By Jasmin Melvin and Valarie Jackson
May 10, 2017 - US Energy Information Administration projections for natural gas prices are headed up year on year, the agency said Tuesday in its monthly outlook.
The 12-month moving average domestic gas consumption, coupled with exports at the end of last year, began to outpace the average supply of US gas from production and imports, a trend EIA expects to continue through 2017. That trend, EIA said, will put "modest upward pressure on prices."

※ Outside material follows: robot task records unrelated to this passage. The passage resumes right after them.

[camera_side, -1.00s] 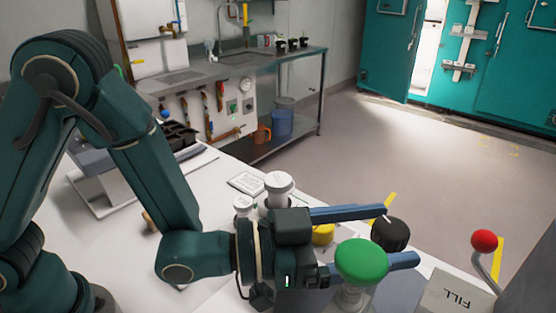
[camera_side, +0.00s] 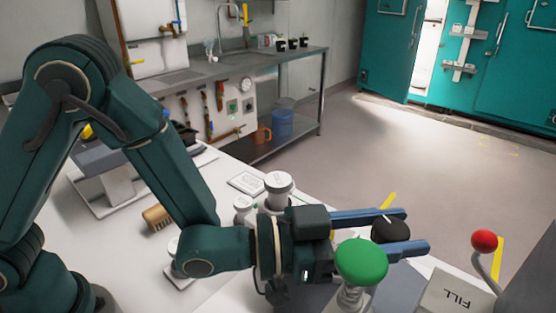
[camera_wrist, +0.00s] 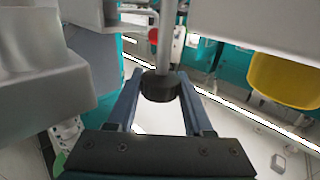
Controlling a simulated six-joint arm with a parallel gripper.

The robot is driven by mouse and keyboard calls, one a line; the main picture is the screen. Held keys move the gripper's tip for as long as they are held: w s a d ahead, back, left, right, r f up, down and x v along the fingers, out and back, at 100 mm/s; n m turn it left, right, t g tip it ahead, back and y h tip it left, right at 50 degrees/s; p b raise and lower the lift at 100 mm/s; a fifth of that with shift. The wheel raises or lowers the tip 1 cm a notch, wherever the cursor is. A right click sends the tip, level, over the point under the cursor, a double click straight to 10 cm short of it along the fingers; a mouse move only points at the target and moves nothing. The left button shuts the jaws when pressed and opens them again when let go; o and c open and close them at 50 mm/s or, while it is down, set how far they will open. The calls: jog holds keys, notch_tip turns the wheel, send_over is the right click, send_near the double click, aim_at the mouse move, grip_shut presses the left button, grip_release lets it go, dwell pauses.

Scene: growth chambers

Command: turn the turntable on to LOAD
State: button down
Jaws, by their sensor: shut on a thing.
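A black knob (camera_side: 390,229) with a pale line on top sits between the two blue fingers of my gripper (camera_side: 408,230). My gripper is shut on this knob. In the wrist view the black knob (camera_wrist: 160,88) is at the end of a grey shaft, between the fingertips. A green knob (camera_side: 361,261) on a pale stem stands in front of the fingers in the side view. A white box marked FILL (camera_side: 455,293) is at the lower right. I see no LOAD mark, and I cannot tell which part is the turntable.
A lever with a red ball (camera_side: 484,241) rises beside the FILL box. White capped containers (camera_side: 279,184) stand behind my gripper on the white bench. A wooden brush (camera_side: 158,217) lies near my arm. A yellow rounded thing (camera_wrist: 285,78) is at right in the wrist view.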

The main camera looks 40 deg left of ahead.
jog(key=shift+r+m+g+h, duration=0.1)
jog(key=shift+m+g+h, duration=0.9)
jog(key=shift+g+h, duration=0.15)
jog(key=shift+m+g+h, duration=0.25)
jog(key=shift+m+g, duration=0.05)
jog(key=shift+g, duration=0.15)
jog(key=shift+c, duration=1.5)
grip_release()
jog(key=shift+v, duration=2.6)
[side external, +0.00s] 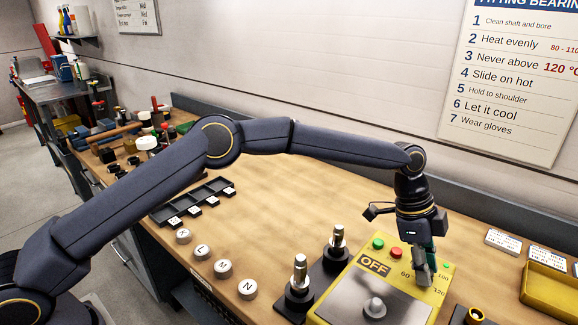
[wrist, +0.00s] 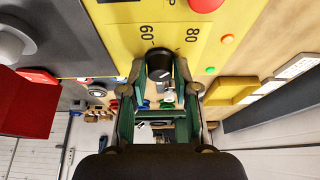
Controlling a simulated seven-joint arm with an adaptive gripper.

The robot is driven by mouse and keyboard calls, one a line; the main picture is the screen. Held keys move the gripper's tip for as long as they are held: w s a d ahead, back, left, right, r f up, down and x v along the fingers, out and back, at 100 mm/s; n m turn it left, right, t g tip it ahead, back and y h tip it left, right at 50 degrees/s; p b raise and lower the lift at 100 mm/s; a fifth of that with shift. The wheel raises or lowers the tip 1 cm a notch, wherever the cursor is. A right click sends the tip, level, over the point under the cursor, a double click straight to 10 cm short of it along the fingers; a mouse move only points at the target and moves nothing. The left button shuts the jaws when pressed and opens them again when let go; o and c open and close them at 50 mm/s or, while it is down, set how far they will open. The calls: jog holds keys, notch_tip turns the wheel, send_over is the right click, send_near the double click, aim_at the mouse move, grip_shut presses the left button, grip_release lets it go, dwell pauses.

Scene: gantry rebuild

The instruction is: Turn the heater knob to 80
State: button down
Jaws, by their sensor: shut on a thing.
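The yellow heater box (side external: 345,290) stands at the front right of the bench, with an OFF label on its top. My gripper (side external: 427,272) points down over its dial side, between the printed 60 and 100. In the wrist view the black heater knob (wrist: 158,62) sits between the two green-sided fingers of my gripper (wrist: 162,82), which are shut on it. The printed 60 is left of the knob and 80 is right of it. A pale mark shows on the knob, but I cannot tell which number it points to. The gripper hides the knob in the side view.
A green button (side external: 378,243) and a red button (side external: 397,253) are close to my gripper. A metal stub (side external: 375,307) rises from the box. Upright shafts (side external: 300,272) stand to the left, and a yellow tray (side external: 550,290) lies to the right.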

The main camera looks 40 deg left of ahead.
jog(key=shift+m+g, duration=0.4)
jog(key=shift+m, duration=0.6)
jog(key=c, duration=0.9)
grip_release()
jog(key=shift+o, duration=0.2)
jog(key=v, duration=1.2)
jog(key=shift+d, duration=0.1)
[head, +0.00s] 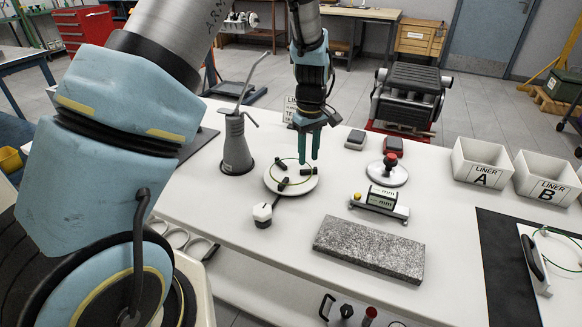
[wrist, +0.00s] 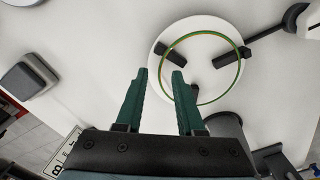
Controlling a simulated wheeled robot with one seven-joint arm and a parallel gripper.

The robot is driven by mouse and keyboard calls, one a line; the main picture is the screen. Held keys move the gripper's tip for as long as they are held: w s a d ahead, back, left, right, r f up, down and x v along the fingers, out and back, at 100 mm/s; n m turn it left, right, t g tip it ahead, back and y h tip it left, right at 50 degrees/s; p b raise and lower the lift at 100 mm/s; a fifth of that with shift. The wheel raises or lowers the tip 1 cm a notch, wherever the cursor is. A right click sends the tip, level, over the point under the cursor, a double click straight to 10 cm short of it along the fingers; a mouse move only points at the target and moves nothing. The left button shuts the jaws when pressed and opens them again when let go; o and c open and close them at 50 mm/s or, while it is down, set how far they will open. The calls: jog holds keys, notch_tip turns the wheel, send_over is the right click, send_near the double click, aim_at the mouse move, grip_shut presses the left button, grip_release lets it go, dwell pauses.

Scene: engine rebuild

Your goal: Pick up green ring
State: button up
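The green ring (wrist: 240,72) lies on a round white plate-like holder with black clamp pieces. In the head view the green ring (head: 277,179) shows as a thin line on the round holder (head: 298,189), partly hidden behind my gripper. My gripper (head: 308,162) has green fingers pointing down above the holder. I cannot tell the exact height of the fingers above the ring.
An oil can (head: 237,150) stands left of the holder. A grey stone block (head: 370,248), a small gauge (head: 381,203) and a red-knobbed stand (head: 388,173) are to the right. Liner bins A (head: 478,176) and B (head: 548,190) stand farther right.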

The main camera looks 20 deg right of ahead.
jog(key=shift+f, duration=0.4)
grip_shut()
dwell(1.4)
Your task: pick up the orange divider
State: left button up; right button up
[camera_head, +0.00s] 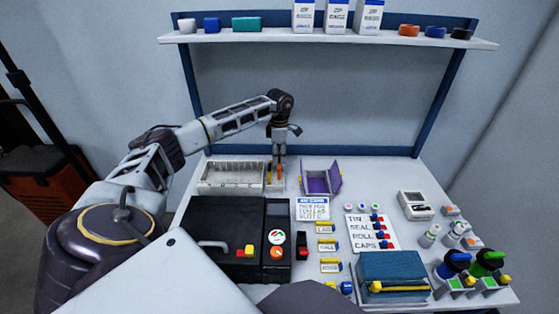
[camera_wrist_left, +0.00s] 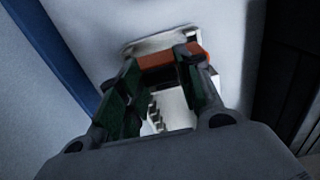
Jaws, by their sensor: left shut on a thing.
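My left gripper (camera_head: 278,162) points down at the back of the table, by the right end of the white slotted rack (camera_head: 232,176). It is shut on the orange divider (camera_head: 280,171). In the left wrist view the orange divider (camera_wrist_left: 172,60) lies across between the fingertips of the left gripper (camera_wrist_left: 160,75). The pale rack shows below and beyond it there. I cannot tell whether the divider is clear of the rack. My right gripper is not in view.
A purple open box (camera_head: 321,180) stands just right of the gripper. A black case (camera_head: 222,230) lies in front of the rack. A label card (camera_head: 312,208), bottles and a blue box (camera_head: 392,270) fill the right side. A shelf (camera_head: 330,37) runs above the back.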

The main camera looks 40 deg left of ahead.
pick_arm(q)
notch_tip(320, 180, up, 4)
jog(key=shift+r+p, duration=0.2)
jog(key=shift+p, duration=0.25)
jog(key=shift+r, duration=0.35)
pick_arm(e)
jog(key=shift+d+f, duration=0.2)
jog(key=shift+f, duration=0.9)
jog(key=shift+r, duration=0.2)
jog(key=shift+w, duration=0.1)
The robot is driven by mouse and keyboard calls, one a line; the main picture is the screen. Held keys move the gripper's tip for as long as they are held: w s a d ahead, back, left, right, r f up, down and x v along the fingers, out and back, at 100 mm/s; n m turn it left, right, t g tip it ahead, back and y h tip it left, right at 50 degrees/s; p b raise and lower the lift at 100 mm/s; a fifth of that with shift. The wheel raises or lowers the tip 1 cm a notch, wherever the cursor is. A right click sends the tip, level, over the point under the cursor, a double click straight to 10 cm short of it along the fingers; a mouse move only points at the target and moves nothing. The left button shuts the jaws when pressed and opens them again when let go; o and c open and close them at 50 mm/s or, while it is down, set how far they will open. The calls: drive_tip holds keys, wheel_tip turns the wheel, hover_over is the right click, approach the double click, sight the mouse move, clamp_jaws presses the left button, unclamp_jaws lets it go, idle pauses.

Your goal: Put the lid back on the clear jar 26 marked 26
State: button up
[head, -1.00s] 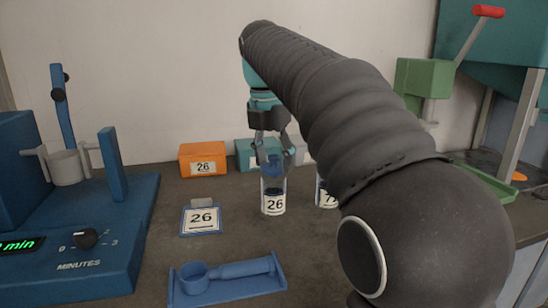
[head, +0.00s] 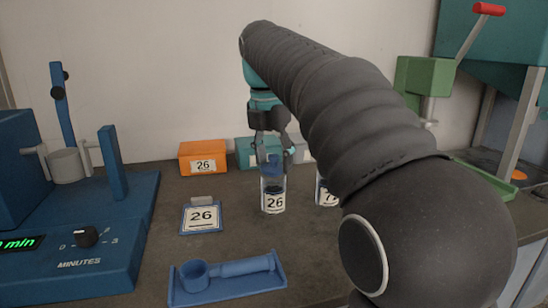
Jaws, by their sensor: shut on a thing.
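The clear jar 26 (head: 273,203) stands upright on the dark bench, with a white label reading 26 and dark contents behind its clear wall. My gripper (head: 272,165) is directly above the jar, pointing down, shut on a blue lid (head: 273,170). The lid is at the jar's mouth, roughly in line with it. I cannot tell whether it is seated on the rim or just above it.
A second labelled jar (head: 324,190) stands close on the right, partly hidden by my arm. A card marked 26 (head: 202,216), a blue tray with a scoop (head: 228,278) and an orange box (head: 203,158) lie around. A blue shaker (head: 60,240) fills the left.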

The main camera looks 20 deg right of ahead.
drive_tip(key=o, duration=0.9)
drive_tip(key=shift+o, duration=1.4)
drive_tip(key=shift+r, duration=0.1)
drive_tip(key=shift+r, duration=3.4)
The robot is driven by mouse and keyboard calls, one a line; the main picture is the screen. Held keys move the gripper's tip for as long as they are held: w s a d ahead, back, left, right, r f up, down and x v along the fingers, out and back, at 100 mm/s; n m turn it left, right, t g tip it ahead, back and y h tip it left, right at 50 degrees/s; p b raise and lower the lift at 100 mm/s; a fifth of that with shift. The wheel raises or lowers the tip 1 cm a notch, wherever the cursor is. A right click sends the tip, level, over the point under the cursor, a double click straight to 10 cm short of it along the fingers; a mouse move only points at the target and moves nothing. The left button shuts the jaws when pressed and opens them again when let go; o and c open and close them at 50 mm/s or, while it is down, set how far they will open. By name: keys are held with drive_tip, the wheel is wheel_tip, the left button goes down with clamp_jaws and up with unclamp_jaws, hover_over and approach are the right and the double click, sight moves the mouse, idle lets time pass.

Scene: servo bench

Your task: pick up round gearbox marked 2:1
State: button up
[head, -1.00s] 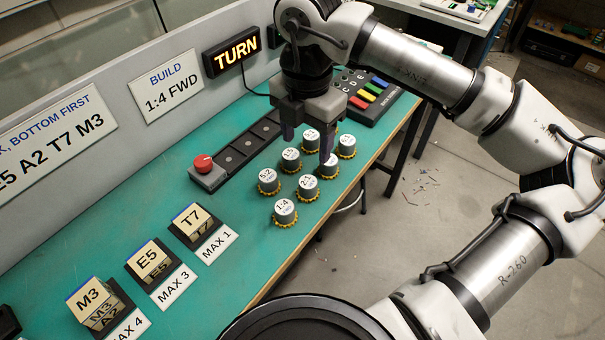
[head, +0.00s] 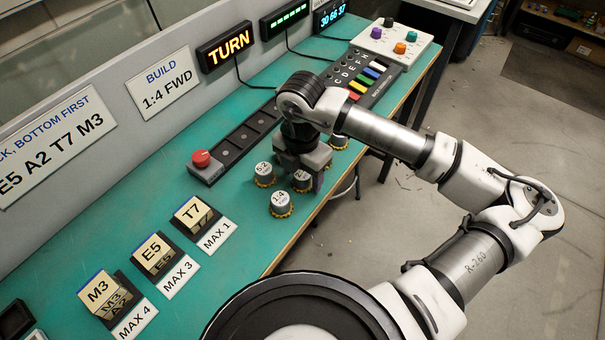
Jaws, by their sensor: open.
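The round gearbox marked 2:1 (head: 301,186) is a small white-topped cylinder with a yellow toothed base, upright on the green bench. Only the start of its label shows now, since my gripper (head: 301,172) hangs over it and covers part of its top. My gripper points down and is open, with one finger to the right of this gearbox. The other finger is mostly hidden, and I cannot tell whether either one touches it. Similar gearboxes marked 5:2 (head: 264,175) and 1:4 (head: 281,205) stand close by to the left and in front.
Another gearbox (head: 339,141) stands behind my gripper; others are hidden. A black slotted rail (head: 235,147) with a red button (head: 201,159) lies to the left. Lettered blocks stand front left. The bench's right edge (head: 290,245) is close to the gearboxes.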

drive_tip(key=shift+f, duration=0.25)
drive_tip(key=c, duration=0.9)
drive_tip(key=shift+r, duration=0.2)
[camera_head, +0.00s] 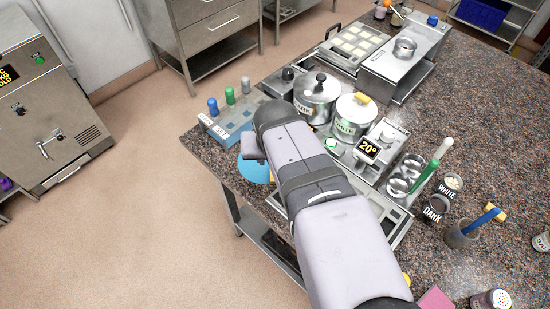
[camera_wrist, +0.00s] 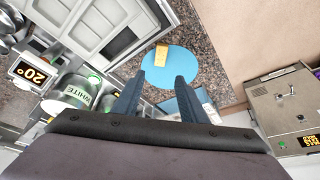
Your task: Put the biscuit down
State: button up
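The biscuit (camera_wrist: 161,53), a small orange-tan bar, lies on a round blue mat (camera_wrist: 190,68) in the wrist view. My gripper (camera_wrist: 161,76) shows two dark fingers spread apart, with nothing seen between them. The biscuit is just beyond the fingertips, apart from both. In the head view part of the blue mat (camera_head: 252,170) shows left of my arm, at the counter's edge.
Steel pots marked WHITE (camera_wrist: 77,92) and a 20° display (camera_wrist: 32,72) stand near the mat. A grey tray (camera_wrist: 95,25) lies beside it. A rack with coloured-handled tools (camera_head: 230,115) stands behind it. The counter edge drops to the floor.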

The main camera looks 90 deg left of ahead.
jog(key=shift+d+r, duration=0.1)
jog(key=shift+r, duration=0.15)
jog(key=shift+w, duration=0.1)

The agency, in its May Short-Term Energy Outlook, raised its forecast for second-quarter Henry Hub natural gas spot prices 12 cents to $3.16/MMBtu. The Q3 forecast also edged up to $3.21/MMBtu, 15 cents above EIA's April estimate.
The agency put prices for full-year 2017 at an average $3.17/MMBtu, up 7 cents from the prior-month's estimate. Prices averaged $2.51/MMBtu in 2016.
Gas prices are expected to average $3.43/MMBtu in 2018, EIA said, lowering by 2 cents its estimate from April 2.
Higher gas prices are generally positive for the coal industry.
"US coal production is expected to rise 5% this year and about 1% in 2018 on higher coal-fired electricity generation, which would be the first back-to-back annual increase in coal output since 2010-11," EIA Deputy Administrator Howard Gruenspecht said Tuesday in a statement.
EIA added in its report that "after declining by 1.7% in 2016, energy-related carbon dioxide emissions are projected to decrease by 0.7% in 2017 and then increase by 2.3% in 2018."
The agency said that "energy-related CO2 emissions are sensitive to changes in weather, economic growth and energy prices."
EIA's report contended that "new natural gas export capabilities and growing domestic natural gas consumption contribute to the forecast" rise in the Henry Hub natural gas spot price between 2017 and 2018.
EIA lowered its Q2 gas consumption estimate by 1.04 Bcf/d to 63.80 Bcf/d, while ticking up its Q3 estimate by 200 MMcf/d to 66.37 Bcf/d.
Gas demand is expected to slip from 75.13 Bcf/d for full-year 2016 to an average 73.38 Bcf/d in 2017, as consumption by the electric power sector declines, but rebound in 2018 to an average 76.49 Bcf/d, according to EIA's outlook.
Meanwhile, Dominion's Cove Point LNG export facility in Maryland has targeted a late 2017 start, followed by 2018 in-service dates for Sempra's Cameron LNG project in Louisiana and Kinder Morgan's Elba Island facility in Georgia.
Those projects, along with Cheniere's Sabine Pass export terminal in Louisiana, which began operating in late 2015 with first exports in February 2016, are projected to boost US LNG exports from 510 MMcf/d in 2016, to 1.9 Bcf/d in 2017 and 2.79 Bcf/d by 2018, EIA said.
On the production front, EIA is eyeing an uptick in output for both 2017 and 2018, reversing production declines seen in 2016.
The agency raised by 990 MMcf/d to 78.47 Bcf/d its US natural gas marketed production estimate for Q2. The May outlook also raised its Q3 production forecast by 1.12 Bcf/d to 80.59 Bcf/d.
EIA added it expects full-year 2017 production to average 79.42 Bcf/d, a upward revision of 1.1 Bcf/d from its prior estimate, reflecting a 2.7% rise over 2016 output levels.
"US marketed natural gas production is expected to increase almost 5% next year," Gruenspecht said, referring to projections that full-year 2018 production would average 83.09 Bcf/d, up 270 MMcf/d from EIA's month-ago estimate.
While LNG imports are on the decline, gas imports from pipelines are expected to rise to 8.06 Bcf/d in 2017 from 7.96 Bcf/d in 2016. Pipeline imports are expected to continue to rise in 2018 to 8.55 Bcf/d, EIA projected.